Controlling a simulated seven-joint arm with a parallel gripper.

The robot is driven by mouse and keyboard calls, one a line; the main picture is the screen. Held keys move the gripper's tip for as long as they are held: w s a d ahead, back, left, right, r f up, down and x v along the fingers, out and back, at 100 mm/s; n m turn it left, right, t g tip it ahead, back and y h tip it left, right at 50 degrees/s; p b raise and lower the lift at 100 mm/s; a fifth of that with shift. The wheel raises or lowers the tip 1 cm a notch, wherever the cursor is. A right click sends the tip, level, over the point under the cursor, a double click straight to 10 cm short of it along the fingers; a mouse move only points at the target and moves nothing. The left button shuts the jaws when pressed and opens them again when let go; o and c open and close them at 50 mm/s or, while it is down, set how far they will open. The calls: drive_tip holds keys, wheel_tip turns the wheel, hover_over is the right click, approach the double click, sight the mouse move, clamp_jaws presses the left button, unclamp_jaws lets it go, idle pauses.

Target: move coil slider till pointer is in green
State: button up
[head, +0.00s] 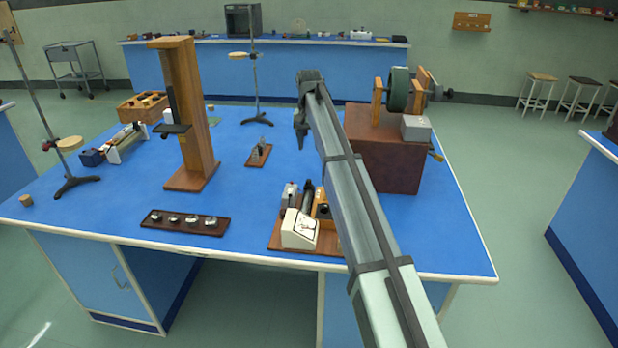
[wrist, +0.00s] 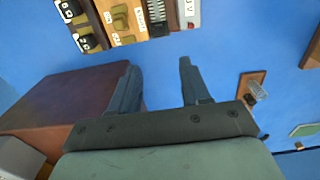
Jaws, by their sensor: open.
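A wooden board (head: 275,247) near the front edge of the blue bench carries a white sloped meter (head: 299,229) with a dark pointer. The green zone and pointer reading are too small to tell. Behind the meter are a dark coil-like cylinder (head: 308,194) and a wooden block (head: 322,205), partly hidden by my arm. I cannot tell which part is the slider. My gripper (wrist: 157,75) is open and empty, above the bench, apart from the board.
A large brown box (head: 385,160) with a green coil wheel (head: 398,90) stands right of my gripper. A tall wooden stand (head: 190,120) is left. A small wooden board (head: 258,156) lies between, and a dark weight tray (head: 185,222) front left. Bare blue bench separates them.

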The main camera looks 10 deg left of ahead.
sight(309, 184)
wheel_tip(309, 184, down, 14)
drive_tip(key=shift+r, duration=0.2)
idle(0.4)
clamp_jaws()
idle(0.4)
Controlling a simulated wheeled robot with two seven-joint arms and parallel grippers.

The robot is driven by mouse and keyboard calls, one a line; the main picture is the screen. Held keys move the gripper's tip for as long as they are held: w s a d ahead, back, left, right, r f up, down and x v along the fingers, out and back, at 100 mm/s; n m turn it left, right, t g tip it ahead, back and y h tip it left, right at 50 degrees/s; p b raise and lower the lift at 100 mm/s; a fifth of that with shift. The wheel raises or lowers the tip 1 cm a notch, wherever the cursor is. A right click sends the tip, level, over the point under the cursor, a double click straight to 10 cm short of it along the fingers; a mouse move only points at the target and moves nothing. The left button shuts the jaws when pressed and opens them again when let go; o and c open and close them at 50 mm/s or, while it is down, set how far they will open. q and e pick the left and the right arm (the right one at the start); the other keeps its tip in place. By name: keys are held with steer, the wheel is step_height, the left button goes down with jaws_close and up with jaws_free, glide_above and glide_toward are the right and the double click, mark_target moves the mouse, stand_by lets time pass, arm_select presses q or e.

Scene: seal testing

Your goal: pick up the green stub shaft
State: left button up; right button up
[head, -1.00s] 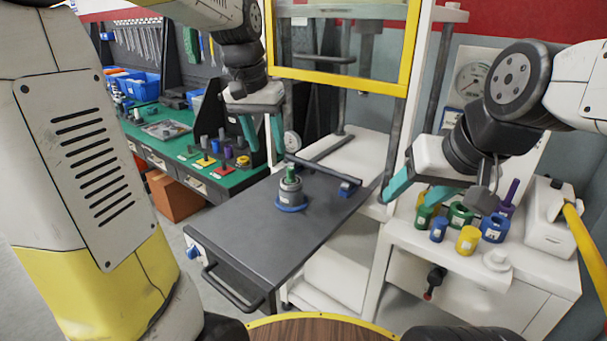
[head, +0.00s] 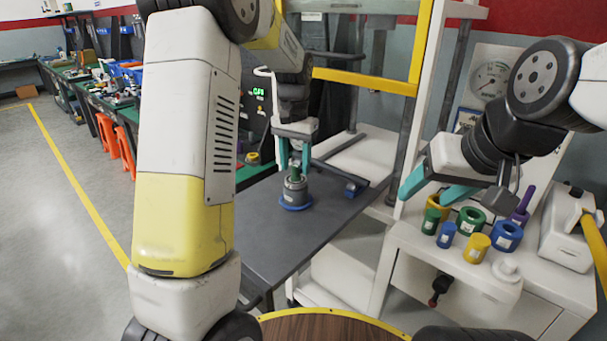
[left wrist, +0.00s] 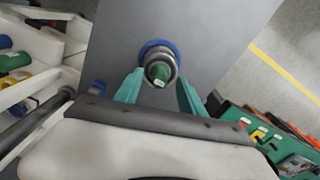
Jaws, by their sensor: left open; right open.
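The green stub shaft (head: 296,172) stands upright in a grey round holder (head: 295,190) with a blue ring (head: 297,206) at its base, on the dark plate. In the left wrist view the green stub shaft (left wrist: 160,74) shows end-on with a pale label, between the two teal fingers. My left gripper (head: 294,160) is open, pointing down at the shaft's top; its fingers lie on either side, with gaps visible in the wrist view. Whether they touch the shaft cannot be told from the head view. My right gripper (head: 432,188) is open and empty above the white bench.
Several green, blue, yellow and purple parts (head: 470,221) stand on the white bench (head: 440,262) at right. A yellow-framed press (head: 365,82) rises behind.

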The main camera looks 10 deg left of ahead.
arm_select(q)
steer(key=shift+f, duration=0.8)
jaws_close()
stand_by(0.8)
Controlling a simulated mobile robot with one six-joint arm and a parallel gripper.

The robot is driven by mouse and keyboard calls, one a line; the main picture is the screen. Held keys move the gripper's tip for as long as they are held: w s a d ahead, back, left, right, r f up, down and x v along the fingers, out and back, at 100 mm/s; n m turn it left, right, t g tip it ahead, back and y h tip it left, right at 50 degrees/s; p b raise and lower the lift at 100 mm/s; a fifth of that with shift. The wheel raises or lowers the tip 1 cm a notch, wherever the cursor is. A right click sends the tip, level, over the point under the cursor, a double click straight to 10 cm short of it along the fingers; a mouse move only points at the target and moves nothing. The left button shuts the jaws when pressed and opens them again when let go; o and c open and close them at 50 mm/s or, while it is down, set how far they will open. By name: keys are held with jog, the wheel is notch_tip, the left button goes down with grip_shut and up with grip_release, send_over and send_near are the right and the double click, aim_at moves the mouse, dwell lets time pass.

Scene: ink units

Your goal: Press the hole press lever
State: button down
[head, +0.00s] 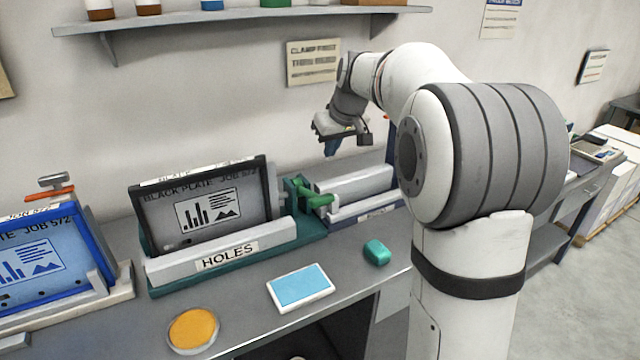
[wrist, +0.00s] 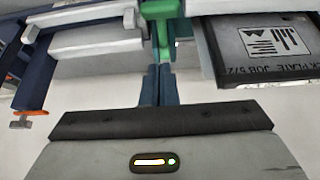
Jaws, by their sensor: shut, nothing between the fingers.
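The hole press (head: 230,255) stands on the bench, a teal base with a pale front bar labelled HOLES. A dark-framed black plate (head: 207,212) stands tilted in it. A green lever-like part (head: 318,199) sits at its right end, beside a pale cylinder; it also shows at the top of the wrist view (wrist: 161,12). My gripper (head: 331,150) hangs in the air above and behind that green part, fingers pointing down. In the wrist view its dark blue fingers (wrist: 158,78) are together, with nothing between them, their tips just below the green part in the picture.
A blue-framed plate (head: 40,255) with an orange-handled clamp (head: 50,191) stands at left. A yellow dish (head: 193,329), a blue-topped pad (head: 301,287) and a teal block (head: 376,252) lie along the front of the bench. A shelf (head: 240,17) runs along the wall above.

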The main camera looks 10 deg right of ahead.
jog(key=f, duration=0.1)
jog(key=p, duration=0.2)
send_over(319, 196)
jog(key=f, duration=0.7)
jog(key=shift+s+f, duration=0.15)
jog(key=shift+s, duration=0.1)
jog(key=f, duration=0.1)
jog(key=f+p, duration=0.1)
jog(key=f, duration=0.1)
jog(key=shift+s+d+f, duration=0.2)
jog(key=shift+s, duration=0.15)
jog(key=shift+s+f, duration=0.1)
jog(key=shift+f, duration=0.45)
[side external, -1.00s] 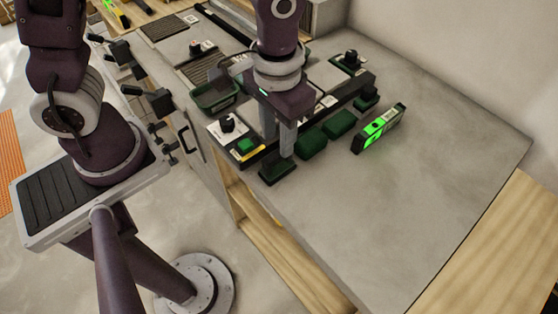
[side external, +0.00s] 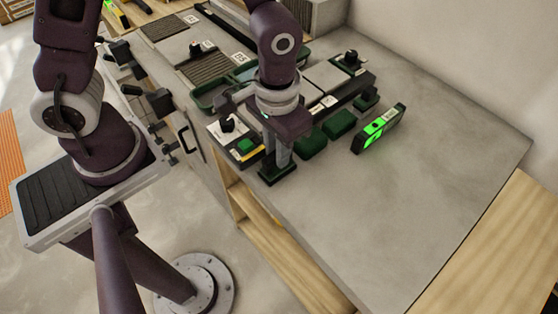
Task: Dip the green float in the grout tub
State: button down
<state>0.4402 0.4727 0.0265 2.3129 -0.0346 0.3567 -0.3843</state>
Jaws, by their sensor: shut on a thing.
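My gripper (side external: 279,156) points down at the near-left end of the tile row and is shut on a dark green block, which I take for the green float (side external: 277,174). The float sits low at the worktop's left edge, and the fingers hide its upper part. I cannot tell whether it still touches the worktop. The green grout tub (side external: 203,101) is behind and left of my gripper, beyond the tile row. My wrist hides part of the tub, and its contents are not clear.
Other green blocks, such as one (side external: 341,122), lie along the tile row's front. A spirit level (side external: 379,129) with a bright green face stands to their right. Black-knobbed tiles (side external: 229,128) are close to my gripper's left. The worktop (side external: 430,180) is clear at right and front.

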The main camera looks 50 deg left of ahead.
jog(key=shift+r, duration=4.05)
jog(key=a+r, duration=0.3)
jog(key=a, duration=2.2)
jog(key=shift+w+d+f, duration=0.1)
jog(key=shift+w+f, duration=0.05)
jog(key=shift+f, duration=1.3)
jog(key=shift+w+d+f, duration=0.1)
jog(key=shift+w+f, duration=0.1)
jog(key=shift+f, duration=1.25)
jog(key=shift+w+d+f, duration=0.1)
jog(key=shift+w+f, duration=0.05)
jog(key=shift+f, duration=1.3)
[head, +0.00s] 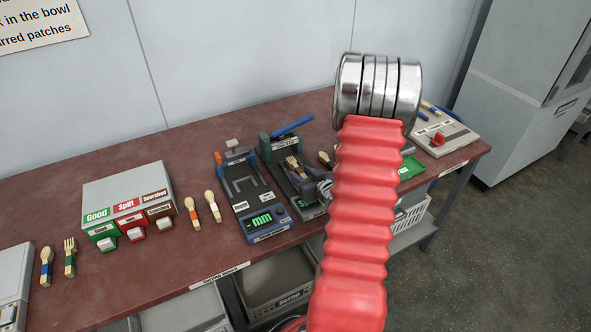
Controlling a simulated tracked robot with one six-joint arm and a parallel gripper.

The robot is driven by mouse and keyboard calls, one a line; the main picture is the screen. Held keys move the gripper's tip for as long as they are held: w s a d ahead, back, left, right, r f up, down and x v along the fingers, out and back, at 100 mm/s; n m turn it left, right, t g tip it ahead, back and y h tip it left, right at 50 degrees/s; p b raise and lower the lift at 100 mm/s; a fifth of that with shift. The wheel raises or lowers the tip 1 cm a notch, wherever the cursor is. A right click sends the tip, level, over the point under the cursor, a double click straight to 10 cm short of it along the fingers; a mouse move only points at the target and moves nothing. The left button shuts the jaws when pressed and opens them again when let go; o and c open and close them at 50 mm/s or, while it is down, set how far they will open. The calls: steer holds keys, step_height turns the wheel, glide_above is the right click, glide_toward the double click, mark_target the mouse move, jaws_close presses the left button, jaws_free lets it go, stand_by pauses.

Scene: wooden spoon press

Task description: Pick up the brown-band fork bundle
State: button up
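A light wooden fork (293,163) shows at the green-and-grey device (280,148) in the middle of the table; its band is too small and too covered to tell its colour. Another fork with a green band (70,258) lies at the far left. I cannot make out a clear brown band on either. My red-sleeved arm rises in front of the table and hides part of it. What looks like my grey gripper (319,189) shows at the arm's left edge, close to the middle fork. Its fingers are mostly hidden, so I cannot tell if it is open or holds anything.
On the brown table (150,279) are a blue-banded spoon (47,267), an orange-banded spoon (193,213), another spoon (212,206), a Good/Split/Scorched button box (127,200) and a dark device with a green display (250,195). A pale device with a red knob (440,137) stands right.

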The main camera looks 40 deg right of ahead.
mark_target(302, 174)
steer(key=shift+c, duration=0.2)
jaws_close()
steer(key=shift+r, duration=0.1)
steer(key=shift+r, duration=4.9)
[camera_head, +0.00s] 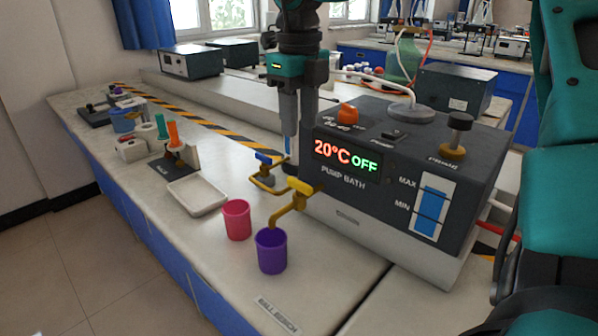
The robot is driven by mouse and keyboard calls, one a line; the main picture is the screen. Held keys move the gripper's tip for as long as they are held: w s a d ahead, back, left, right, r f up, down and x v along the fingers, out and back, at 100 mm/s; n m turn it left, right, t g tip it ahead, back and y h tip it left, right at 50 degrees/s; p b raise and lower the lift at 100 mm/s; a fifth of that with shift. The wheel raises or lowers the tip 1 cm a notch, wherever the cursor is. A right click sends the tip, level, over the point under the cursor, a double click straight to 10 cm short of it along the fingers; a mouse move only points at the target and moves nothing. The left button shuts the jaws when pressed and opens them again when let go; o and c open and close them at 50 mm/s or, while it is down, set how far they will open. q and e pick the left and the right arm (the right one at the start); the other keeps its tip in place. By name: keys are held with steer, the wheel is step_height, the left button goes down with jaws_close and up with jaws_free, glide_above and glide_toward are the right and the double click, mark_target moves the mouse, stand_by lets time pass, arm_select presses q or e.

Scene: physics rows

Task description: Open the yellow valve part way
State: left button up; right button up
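The yellow valve (299,186) is the yellow handle on a brass tap at the front of the pump bath (345,215). Its spout bends down over a purple cup (272,252). A second tap with a blue handle (268,158) sits to its left and farther back. My right gripper (289,147) points down, above and behind the yellow handle and just right of the blue one. A gap shows between it and the yellow handle. Its fingers overlap in this view, so their opening is hidden. My left gripper is not in view.
A pink cup (237,219) stands left of the purple cup. A white tray (197,195) lies farther left. The pump bath shows 20°C and OFF and blocks the right side. Clear bench lies in front of the cups.

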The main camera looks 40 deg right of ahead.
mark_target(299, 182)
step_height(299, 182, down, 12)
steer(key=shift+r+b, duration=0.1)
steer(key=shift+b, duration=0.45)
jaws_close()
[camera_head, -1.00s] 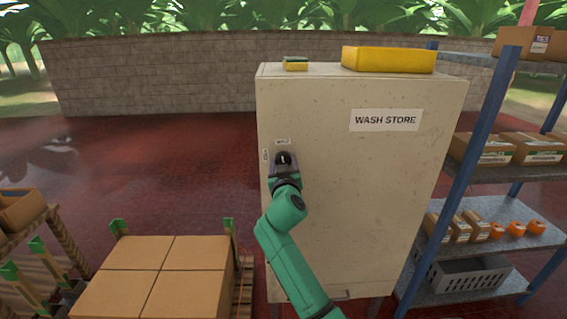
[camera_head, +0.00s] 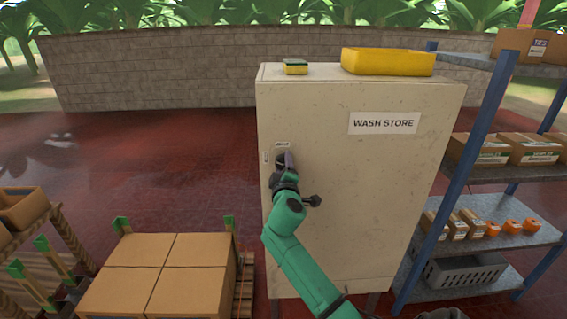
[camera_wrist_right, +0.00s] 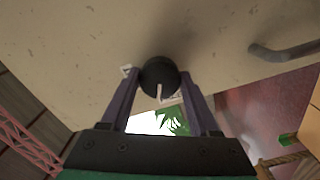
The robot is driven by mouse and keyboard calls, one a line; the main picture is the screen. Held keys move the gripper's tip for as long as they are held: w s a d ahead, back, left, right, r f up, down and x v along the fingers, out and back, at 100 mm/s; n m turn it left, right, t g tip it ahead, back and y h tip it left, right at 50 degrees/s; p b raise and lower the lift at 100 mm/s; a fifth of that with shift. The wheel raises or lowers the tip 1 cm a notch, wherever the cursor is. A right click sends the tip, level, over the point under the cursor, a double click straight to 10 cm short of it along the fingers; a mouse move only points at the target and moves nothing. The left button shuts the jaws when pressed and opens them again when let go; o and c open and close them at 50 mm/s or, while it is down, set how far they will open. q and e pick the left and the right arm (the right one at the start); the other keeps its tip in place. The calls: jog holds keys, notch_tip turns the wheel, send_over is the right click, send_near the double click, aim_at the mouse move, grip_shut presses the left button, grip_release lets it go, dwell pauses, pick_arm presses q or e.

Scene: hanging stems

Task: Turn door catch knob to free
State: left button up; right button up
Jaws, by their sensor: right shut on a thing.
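The cream cabinet (camera_head: 350,190) labelled WASH STORE stands in the middle of the head view. In the wrist view, a pale line on the knob points down the picture, towards a small label (camera_wrist_right: 172,99). My right gripper (camera_wrist_right: 160,85) has a finger on each side of the knob and is shut on it. In the head view the right gripper (camera_head: 284,159) mostly covers the knob, below one small label (camera_head: 282,144) and beside another (camera_head: 265,157). The door looks closed. My left gripper is not in view.
A sponge (camera_head: 295,67) and a yellow tray (camera_head: 388,61) are on the cabinet top. A shelf rack (camera_head: 470,150) with boxes stands close on the right. Cardboard boxes (camera_head: 150,275) stand at front left. A grey bar handle (camera_wrist_right: 285,52) shows in the wrist view.

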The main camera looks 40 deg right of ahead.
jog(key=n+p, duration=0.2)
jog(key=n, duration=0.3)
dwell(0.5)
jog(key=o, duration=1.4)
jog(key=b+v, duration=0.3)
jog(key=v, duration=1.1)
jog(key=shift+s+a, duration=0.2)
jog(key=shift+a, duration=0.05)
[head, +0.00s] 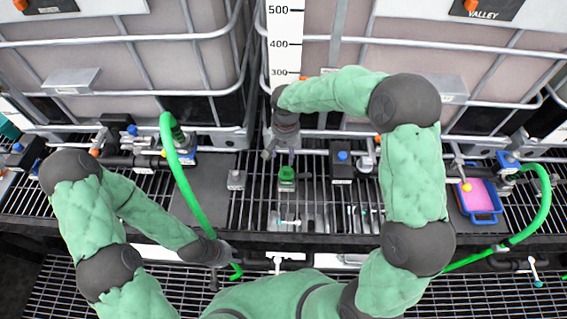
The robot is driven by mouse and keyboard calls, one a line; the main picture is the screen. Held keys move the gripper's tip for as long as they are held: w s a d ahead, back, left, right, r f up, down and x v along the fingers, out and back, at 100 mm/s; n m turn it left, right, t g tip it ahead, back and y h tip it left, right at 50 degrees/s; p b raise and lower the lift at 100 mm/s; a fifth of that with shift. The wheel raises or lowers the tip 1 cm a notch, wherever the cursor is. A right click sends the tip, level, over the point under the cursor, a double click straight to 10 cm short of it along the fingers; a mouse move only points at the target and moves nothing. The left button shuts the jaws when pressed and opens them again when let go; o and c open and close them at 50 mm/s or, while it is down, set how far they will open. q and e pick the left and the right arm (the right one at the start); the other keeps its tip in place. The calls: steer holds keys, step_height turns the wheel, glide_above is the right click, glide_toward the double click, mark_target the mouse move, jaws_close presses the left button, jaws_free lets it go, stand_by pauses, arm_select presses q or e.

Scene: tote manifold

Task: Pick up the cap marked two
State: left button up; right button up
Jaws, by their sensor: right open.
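No marking "two" can be read on any small part at this size, so I cannot tell which is the cap. A small green-topped piece (287,173) stands on the grating at the middle. My right gripper (280,154) is open, pointing down just above and behind this piece in the picture; I see nothing between its fingers. A small grey block (236,180) lies to the left on a dark plate. My left gripper (214,283) hangs low at the front left, beside a green hose; its fingers are too dark and small to judge.
A black block with a blue knob (342,158) stands right of the green piece. Several small fittings lie at the front of the grating. A blue tray (485,219) with a pink bottom is at the right. Green hoses (190,187) cross the left side. Caged tanks (120,65) line the back.

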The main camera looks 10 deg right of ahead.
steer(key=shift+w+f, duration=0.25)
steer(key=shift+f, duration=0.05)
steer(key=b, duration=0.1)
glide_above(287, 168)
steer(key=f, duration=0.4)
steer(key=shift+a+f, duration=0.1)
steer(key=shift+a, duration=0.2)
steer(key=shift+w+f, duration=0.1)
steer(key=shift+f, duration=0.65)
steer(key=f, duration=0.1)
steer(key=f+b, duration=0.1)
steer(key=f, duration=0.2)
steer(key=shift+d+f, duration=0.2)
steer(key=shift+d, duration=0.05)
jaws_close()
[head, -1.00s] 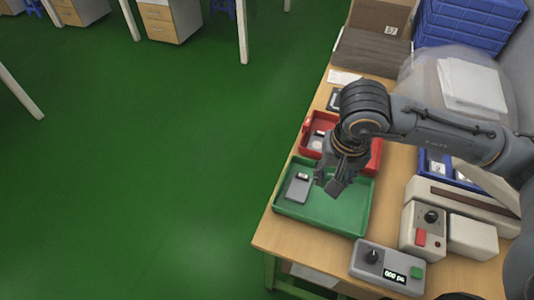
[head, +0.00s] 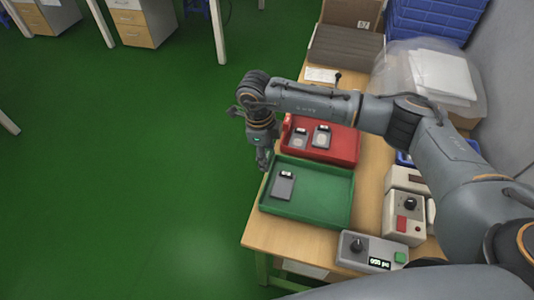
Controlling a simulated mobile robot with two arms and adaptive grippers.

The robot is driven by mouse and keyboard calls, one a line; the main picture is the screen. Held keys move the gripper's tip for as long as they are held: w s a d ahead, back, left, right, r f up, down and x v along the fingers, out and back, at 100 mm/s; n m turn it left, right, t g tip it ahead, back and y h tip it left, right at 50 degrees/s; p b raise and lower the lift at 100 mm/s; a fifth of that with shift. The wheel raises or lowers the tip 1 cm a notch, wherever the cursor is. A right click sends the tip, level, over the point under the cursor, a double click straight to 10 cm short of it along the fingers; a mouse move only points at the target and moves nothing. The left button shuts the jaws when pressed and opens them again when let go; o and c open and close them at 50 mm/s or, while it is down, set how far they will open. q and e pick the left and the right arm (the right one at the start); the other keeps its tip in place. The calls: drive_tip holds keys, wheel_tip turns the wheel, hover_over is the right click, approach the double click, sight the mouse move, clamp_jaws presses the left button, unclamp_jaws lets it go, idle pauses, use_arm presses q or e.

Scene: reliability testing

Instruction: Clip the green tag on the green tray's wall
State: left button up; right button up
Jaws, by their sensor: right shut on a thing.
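The green tray (head: 325,214) lies on the wooden table with one grey device (head: 283,186) inside, near its left side. My right gripper (head: 263,165) points down at the tray's upper left corner, by the left wall. It is shut on something small, which I take to be the green tag; the tag itself is too small and too hidden by the fingers to make out. I cannot tell whether it touches the wall. My left gripper is out of view.
A red tray (head: 345,150) with two grey devices stands directly behind the green tray. A grey meter (head: 350,246) with a knob and display sits in front, and a beige box with a red button (head: 402,223) to the right. Left of the table edge is open green floor.

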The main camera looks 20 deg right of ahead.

* **What you are asked to do**
In the listing above, count each line that holds the string "Task". Give the number only.

* **Exercise response**
5